Dataset records:
☆ ☆ ☆

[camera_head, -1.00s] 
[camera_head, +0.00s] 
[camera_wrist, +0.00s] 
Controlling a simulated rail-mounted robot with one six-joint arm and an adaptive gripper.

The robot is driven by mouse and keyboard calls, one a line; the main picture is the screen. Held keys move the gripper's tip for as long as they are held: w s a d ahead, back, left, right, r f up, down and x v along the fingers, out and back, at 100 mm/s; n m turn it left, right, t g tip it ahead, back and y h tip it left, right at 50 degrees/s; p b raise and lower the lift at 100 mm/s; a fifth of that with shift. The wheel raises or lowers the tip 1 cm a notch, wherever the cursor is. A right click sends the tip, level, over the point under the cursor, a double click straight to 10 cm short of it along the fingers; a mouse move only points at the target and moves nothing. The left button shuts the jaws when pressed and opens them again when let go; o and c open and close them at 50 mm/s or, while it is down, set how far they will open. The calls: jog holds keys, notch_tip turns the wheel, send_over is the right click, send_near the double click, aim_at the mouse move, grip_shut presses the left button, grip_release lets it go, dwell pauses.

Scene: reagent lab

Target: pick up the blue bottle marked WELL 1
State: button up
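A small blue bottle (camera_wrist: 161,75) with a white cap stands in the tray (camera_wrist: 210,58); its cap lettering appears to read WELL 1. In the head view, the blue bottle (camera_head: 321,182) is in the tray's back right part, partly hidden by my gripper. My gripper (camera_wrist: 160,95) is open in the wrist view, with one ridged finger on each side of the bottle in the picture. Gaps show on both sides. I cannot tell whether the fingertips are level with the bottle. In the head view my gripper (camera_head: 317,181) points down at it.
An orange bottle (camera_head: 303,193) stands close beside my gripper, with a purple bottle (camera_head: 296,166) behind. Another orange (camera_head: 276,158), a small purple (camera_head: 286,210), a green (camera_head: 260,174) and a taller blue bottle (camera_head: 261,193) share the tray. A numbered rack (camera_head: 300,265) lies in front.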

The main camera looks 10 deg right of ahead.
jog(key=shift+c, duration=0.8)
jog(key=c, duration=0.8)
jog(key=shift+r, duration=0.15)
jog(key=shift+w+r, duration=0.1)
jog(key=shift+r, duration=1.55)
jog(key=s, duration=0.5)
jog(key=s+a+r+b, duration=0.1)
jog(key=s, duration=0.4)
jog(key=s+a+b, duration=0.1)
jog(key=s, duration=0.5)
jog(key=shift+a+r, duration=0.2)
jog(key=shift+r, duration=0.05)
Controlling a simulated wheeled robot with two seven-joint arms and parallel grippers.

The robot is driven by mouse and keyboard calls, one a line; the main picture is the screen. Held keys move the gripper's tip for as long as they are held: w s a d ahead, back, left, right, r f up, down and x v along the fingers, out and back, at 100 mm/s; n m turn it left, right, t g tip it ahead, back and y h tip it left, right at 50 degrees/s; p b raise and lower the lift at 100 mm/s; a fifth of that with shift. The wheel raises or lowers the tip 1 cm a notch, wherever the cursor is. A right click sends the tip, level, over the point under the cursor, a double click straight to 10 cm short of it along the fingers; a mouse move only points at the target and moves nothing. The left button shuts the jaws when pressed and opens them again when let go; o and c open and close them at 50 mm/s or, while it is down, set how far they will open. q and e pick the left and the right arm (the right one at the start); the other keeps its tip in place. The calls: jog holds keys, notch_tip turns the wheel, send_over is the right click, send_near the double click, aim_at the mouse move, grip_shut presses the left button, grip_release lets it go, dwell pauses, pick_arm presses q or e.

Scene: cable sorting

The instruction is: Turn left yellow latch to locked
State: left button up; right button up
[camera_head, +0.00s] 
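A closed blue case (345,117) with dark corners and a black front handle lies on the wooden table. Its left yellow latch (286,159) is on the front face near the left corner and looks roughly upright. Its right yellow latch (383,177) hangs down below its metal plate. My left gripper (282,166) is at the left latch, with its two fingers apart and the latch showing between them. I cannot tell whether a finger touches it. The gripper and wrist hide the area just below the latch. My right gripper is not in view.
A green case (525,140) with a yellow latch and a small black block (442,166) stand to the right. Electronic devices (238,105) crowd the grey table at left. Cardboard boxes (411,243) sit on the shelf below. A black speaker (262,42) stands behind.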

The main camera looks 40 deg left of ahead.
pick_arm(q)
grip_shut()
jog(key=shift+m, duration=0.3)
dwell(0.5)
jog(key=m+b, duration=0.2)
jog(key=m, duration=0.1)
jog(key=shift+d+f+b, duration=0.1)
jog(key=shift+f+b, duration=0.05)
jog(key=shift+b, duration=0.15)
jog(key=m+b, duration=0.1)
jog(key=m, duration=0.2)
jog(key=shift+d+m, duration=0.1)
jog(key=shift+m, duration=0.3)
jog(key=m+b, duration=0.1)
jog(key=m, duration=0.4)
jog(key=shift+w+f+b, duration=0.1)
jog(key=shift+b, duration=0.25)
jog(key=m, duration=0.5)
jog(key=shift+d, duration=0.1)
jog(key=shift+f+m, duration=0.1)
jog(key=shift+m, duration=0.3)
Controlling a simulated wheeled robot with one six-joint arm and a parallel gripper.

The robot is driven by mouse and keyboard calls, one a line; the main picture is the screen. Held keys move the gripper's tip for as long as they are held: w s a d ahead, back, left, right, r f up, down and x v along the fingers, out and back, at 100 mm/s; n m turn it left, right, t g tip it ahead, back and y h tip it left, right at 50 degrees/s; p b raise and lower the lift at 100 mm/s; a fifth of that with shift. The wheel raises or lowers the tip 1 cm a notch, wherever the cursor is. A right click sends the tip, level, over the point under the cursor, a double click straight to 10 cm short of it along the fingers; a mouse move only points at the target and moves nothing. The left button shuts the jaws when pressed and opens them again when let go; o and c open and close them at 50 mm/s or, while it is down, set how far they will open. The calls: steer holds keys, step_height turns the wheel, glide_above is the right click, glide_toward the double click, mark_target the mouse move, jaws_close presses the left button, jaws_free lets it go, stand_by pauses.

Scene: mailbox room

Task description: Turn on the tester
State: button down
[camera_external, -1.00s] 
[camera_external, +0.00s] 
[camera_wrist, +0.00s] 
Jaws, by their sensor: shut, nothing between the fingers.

☆ ☆ ☆

**SET EXERCISE**
In the listing above, locate each line with "wheeled" and copy it.

**ANSWER FOR THIS EXERCISE**
Controlling a simulated wheeled robot with two seven-joint arms and parallel grippers.
Controlling a simulated wheeled robot with one six-joint arm and a parallel gripper.

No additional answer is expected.